A lire aussi

La multitude des publications en psychanalyse témoigne du bouillonnement permanent de cette discipline, mais aussi de sa dispersion. Chaque mois, La Quinzaine proposera un choix résolument subjectif de l'actualité éditoriale freudienne : des livres, des revues et des annonces de rencontres concernant la psychanalyse et ses voisinages.

Livres

Dans L’Autresexe (éd. Epel), Jean Allouch fait le point sur la célèbre formule de Lacan : « Il n’y a pas de rapport sexuel. » Catherine Millot nous replonge dans les années des nœuds borroméens, elle raconte la vie à cent à l’heure avec Lacan dans les années soixante-dix (La Vie avec Lacan, Gallimard, coll. « L’Infini »).Dans Des tanières & des terriers (Ithaque), à contre-courant de la psychopathologie, Gregorio Kohon livre ses hypothèses sur la création comme refuge chez Louise Bourgeois et Franz Kafka. Avec Foucault à Münsterlingen : À l’origine de l’Histoire de la folie, les éditions de l’EHESS nous donnent une des sources de l’œuvre du philosophe : en 1954, Foucault se rend au carnaval de l’asile de Münsterlingen avec la psychiatre Jacqueline Verdeaux, qui en rapporte de superbes photos. Enfin, Philippe Douroux vient de publier une biographie d’Alexandre Grothendieck, ce génie des mathématiques, pionnier de l’écologie militante, qui fut longtemps apatride et refusa les plus prestigieux prix scientifiques. Quel rapport avec la psychanalyse, me direz-vous ? C’est que les topologies de Grothendieck, comme le dit le mathématicien René Lavendhomme, pourraient bien être ce qui manque à la psychanalyse pour faire sa véritable révolution topologique et politique (Philippe Douroux, Alexandre Grothendieck : Sur les traces du dernier génie des mathématiques, éd. Allary). 

Revues

Un superbe numéro hors-série de la revue Che vuoi ?, la revue du Cercle freudien. Le titre de ce numéro est écrit en lettres gothiques, blanches sur fond noir : « Du meurtre ». La date, « hiver 2015-2016 » : on s’en souviendra de cet hiver si rude pour le lien social, et c’est heureux qu’une revue de psychanalyse garde une trace de cette violence.

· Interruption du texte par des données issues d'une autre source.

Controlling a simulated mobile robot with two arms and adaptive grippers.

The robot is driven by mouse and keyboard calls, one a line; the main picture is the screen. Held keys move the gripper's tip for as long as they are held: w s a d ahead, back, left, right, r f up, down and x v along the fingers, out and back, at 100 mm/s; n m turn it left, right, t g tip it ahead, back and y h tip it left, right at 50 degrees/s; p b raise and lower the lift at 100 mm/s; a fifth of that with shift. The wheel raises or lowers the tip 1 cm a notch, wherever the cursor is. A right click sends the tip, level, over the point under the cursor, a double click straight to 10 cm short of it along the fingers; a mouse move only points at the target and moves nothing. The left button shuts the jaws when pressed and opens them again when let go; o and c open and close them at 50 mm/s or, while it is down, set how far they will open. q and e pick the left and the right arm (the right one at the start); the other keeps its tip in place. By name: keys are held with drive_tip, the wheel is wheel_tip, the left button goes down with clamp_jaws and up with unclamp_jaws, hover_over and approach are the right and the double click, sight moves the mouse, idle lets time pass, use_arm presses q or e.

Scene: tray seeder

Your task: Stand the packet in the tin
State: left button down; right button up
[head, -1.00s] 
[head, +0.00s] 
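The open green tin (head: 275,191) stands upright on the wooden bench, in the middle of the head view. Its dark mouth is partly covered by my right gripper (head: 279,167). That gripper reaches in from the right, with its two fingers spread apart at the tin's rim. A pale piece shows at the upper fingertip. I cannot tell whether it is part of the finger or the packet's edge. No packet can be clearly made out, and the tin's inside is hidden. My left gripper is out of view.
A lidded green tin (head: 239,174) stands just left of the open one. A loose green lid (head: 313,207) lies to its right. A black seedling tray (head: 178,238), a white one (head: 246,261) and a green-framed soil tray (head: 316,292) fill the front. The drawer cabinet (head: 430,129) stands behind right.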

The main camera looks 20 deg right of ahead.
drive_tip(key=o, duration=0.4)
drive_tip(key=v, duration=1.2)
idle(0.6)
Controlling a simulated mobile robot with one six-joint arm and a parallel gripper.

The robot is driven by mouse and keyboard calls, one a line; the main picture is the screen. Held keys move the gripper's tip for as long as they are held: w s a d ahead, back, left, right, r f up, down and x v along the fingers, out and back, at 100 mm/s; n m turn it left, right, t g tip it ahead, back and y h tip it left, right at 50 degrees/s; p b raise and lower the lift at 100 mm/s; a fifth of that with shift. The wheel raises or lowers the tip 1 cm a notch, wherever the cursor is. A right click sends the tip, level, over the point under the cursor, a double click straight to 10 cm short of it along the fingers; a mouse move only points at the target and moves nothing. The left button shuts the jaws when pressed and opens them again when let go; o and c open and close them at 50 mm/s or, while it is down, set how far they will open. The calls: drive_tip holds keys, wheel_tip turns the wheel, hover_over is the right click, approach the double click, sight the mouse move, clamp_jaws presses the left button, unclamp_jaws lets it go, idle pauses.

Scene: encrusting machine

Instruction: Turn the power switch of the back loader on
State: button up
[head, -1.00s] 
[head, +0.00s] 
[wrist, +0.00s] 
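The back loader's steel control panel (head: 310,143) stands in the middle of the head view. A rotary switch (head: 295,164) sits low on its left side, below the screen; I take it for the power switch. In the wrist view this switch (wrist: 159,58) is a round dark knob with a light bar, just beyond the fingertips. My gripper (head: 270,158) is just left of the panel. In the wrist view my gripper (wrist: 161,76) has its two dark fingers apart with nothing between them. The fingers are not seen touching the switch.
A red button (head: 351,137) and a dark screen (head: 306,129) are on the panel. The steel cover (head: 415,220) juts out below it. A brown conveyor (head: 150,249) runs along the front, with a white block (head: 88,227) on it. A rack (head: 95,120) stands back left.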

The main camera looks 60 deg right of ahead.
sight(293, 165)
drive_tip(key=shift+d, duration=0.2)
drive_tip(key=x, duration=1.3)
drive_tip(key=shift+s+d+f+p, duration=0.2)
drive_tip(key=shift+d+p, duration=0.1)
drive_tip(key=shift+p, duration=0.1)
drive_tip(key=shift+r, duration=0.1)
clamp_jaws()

Illusio, une belle revue coordonnée par un collectif d’enseignants et d’étudiants en sociologie de l’université de Caen, a consacré ses trois dernières livraisons à la théorie critique de la crise. Le dernier numéro, « Théorie critique et psychanalyse : altérations », contient plusieurs pépites, comme cet échange passionnant entre Herbert Marcuse et son élève Angela Davis à propos du passage des idées à l’action dans la lutte pour les droits civiques dans les années soixante. Avec un article de Marcuse : « L’idéologie de la mort ».

Voisinage

Je feuillette le dernier Carnet de notes (2011-2015) de Pierre Bergounioux et j’aime beaucoup trouver cette phrase sous sa plume (il est en train de dire sa réticence à l’égard du goût de Jung pour l’occultisme et le paranormal) : « L’homme des lumières, le savant, c’était Freud. Au reste, Jung en est bien conscient. » (p. 724)

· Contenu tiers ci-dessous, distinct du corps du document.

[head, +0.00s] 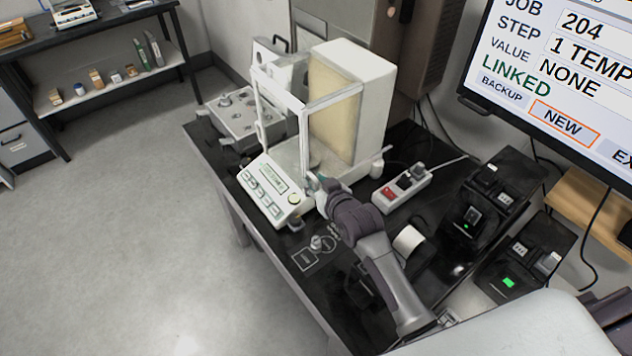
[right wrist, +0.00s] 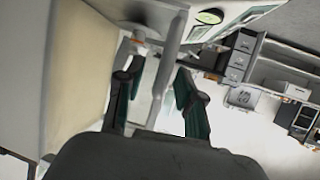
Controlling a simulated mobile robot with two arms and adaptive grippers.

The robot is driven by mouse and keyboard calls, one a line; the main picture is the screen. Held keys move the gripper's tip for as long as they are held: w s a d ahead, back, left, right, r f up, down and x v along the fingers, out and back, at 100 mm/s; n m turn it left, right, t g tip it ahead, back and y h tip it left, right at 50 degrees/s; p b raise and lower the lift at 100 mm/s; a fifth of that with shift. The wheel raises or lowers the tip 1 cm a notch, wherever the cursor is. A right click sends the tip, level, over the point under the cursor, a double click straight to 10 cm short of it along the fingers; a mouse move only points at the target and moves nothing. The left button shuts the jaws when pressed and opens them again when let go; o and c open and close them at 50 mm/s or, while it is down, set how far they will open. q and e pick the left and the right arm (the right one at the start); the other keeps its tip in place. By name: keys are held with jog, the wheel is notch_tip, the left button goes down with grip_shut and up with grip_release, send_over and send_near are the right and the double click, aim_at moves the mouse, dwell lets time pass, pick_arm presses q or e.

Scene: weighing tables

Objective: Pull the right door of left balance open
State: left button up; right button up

Marie Darrieussecq vient de publier chez Denoël une nouvelle traduction du livre de Virginia Woolf, A Room of One’s Own. Un titre qui a toujours été traduit en « une chambre à soi ». Marie Darrieussecq fait l’hypothèse qu’il s’agit là de misogynie, consciente ou non : la femme a été cantonnée à la chambre. Que pourrait-elle bien faire dans un bureau ? En optant pour Un lieu à soi, Marie Darrieussecq pose un acte politique et topologique : l’espace de la femme n’est plus déterminé métriquement et sexuellement, il change de dimensions.

Rencontres

« Psychanalyse et terrorisme », une soirée-débat organisée par François Ardeven, qui discutera avec Gérard Haddad de son dernier livre, Dans la main droite de Dieu : Psychanalyse du fanatisme, aux éditions Premier Parallèle. Mardi 15 mars à 20 h 30 au Centre Medem, 52 rue René Boulanger, 75010 Paris.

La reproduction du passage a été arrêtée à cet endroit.